Boo! Ghost Stories and Pumpkin Decorating Bring Seasonal Fun to MI Tailgate

Author: Lucy Grinnan

On October 30th, a cloudy Saturday, a crowd of young and old fans of the Middle Ages—including undergraduate and graduate students, schoolchildren, a dog in Notre Dame apparel, and a baby dressed as a pumpkin—came together outside of Hesburgh Library for another fall medieval tailgate. 

Enjoying hot drinks and tasty wraps, attendees circled up for ghost stories and decorated a pile of pumpkins.

The Witch of Berkeley is carried off by the Devil (Nuremberg Chronicles, 1493).

In the center of the tent, professors Christopher Liebtag Miller (Medieval Institute) and Tim Machan (English) read scary stories from the Middle Ages to attentive listeners circled around them. The tales were full of scares: a woman selling her soul to the devil, a vengeful Icelandic ghost shepherd killing animals and shaking houses, a baron cursed to live as a werewolf, a priest sacrificed on a church altar by a crowd of dead people.

One theme of the stories was to avoid nighttime, when ghosts roam—as Miller concluded, "just like the day is given over to the living, the night is the domain of the dead."
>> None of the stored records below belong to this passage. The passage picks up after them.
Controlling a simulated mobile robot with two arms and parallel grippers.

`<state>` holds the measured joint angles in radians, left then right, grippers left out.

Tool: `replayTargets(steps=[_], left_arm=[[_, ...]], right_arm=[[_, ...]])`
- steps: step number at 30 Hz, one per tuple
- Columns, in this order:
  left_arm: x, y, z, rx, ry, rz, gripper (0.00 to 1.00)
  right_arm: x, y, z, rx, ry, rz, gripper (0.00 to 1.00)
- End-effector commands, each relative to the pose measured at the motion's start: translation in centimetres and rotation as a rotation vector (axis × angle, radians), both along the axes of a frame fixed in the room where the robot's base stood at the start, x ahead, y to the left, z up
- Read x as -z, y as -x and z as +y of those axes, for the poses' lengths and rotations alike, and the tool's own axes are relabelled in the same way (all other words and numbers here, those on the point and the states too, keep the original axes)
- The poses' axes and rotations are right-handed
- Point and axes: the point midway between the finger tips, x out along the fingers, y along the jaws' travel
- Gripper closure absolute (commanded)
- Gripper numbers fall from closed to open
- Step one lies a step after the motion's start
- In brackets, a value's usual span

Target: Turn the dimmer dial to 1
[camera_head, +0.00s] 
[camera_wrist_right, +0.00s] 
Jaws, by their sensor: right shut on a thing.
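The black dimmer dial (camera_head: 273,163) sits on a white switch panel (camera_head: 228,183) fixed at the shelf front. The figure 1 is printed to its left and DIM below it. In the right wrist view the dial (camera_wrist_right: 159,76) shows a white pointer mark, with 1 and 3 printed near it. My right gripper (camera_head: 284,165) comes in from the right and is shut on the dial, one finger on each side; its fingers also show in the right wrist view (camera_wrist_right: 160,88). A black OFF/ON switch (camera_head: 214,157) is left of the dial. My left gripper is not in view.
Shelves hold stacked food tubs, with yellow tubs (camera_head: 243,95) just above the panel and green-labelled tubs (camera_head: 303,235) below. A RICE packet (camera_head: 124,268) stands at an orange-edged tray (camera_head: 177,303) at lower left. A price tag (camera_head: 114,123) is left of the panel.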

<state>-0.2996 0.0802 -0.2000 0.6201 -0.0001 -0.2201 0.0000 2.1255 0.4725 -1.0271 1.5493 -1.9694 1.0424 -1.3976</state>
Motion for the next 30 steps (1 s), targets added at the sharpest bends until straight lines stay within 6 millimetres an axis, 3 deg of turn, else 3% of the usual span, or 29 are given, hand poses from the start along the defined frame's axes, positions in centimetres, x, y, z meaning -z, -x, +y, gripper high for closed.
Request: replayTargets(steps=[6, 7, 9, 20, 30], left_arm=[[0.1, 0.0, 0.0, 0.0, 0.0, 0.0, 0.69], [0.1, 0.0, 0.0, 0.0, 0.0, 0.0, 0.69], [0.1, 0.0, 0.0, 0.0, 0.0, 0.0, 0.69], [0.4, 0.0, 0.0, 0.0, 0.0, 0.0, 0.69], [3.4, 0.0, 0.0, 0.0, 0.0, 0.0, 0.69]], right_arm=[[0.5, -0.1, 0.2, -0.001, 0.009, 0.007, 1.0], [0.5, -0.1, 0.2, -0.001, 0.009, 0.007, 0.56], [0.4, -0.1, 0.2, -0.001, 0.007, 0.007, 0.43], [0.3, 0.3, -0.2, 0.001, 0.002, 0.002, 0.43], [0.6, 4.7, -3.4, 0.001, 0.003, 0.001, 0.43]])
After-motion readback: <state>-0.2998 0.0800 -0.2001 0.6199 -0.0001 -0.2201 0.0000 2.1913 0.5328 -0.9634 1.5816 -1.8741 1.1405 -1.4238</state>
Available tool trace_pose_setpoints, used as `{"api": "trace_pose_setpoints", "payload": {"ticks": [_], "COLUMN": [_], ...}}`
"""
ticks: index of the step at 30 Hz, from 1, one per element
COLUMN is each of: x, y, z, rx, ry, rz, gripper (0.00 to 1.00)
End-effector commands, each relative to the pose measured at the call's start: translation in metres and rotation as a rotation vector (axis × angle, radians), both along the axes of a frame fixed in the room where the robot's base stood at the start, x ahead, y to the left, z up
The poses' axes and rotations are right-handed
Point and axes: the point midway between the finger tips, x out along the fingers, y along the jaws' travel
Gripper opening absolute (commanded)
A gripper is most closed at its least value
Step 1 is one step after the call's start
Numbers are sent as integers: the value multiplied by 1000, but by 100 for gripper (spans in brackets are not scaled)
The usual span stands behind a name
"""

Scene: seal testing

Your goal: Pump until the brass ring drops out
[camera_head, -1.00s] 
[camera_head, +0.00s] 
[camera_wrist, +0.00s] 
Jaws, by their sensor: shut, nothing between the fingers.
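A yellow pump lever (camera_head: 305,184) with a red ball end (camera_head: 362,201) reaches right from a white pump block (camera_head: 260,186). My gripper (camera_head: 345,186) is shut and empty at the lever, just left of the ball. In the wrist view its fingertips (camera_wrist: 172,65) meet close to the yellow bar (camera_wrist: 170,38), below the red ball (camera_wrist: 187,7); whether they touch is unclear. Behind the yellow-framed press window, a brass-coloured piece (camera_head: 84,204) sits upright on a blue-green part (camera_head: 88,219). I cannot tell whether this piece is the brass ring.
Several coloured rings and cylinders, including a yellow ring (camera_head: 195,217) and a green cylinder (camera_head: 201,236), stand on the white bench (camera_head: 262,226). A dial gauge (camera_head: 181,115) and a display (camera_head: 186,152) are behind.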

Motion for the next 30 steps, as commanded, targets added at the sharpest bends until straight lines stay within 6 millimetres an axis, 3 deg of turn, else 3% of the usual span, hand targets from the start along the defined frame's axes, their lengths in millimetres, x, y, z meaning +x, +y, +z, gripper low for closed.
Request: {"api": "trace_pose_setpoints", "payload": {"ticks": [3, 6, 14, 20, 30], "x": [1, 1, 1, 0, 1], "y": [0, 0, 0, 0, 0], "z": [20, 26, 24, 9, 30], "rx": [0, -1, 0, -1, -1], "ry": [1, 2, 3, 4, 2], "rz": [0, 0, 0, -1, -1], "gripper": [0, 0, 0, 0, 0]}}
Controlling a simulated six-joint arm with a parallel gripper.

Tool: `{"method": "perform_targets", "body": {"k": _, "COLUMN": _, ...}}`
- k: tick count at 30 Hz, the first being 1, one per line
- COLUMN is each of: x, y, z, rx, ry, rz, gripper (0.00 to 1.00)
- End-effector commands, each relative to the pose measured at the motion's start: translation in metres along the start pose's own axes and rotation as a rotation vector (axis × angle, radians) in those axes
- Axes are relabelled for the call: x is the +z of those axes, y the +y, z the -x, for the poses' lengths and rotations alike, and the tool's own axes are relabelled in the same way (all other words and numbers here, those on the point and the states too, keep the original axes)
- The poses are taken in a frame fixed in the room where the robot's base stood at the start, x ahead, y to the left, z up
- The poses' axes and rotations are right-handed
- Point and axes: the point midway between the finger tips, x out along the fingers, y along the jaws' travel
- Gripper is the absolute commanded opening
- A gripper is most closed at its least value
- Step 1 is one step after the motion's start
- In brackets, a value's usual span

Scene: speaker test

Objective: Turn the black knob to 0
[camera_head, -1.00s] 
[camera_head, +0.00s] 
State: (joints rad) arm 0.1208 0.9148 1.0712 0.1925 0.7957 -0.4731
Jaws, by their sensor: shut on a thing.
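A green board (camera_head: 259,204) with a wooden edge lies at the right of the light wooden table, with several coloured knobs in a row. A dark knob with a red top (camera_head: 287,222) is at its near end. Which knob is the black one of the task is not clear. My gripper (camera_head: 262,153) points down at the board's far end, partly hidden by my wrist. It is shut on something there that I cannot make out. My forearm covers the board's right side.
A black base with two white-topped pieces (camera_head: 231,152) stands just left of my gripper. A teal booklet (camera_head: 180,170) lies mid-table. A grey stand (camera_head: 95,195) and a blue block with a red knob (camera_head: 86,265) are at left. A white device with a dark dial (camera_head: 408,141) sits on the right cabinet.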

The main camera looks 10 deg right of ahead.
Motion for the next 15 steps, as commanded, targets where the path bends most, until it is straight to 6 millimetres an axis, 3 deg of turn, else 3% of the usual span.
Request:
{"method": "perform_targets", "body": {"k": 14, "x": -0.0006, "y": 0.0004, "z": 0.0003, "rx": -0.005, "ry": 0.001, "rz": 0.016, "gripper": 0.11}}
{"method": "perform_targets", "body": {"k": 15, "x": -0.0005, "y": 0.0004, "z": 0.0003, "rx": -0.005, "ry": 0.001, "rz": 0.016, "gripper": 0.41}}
Miller also read a segment of Diu Crône, a 13th century  epic by Heinrich von dem Türlin; unlike other Arthurian epics, in Diu Crône, Sir Gawain (recently featured in David Lowery's The Green Knight) is the protagonist and finds the Holy Grail.

On the way to this glory, though, Gawain passes by increasingly dreamlike and disturbing wonders and mysteries: a dwarf; 600 white knights jousting to the death, coating a battlefield in blood; a nude maiden trying in vain to defend a giant from the birds eating his intestines; and a beautiful palace where women are pushed into a fire. These mysterious, unexplainable sights kept listeners on the edge—or jumping out—of their seats.

Dev Patel in the Green Knight
Dev Patel as Sir Gawain in The Green Knight

In between scary stories, some listeners painted pumpkins, some transforming the orange squash into a green M&M or covering it in delicate spiderwebs and small ghosts. Others carved them, creating Penelope Pumpkin and her friend Pierre, or went all-out with a hybrid paint-carve approach. The resulting dramatic array of artwork went home with visitors or was left to decorate the lawn. 

Charlotte Probst ('22), carver of Penelope Pumpkin, expressed her appreciation for the outreach of tailgate events this year. After attending the falconry and Halloween tailgates, she reflected, "I think the events have done a good job of boosting the profile of the Medieval Institute on campus."

This haunting and fun-filled Saturday afternoon reminded the audience of the enduring ability of the Middle Ages to frighten and delight.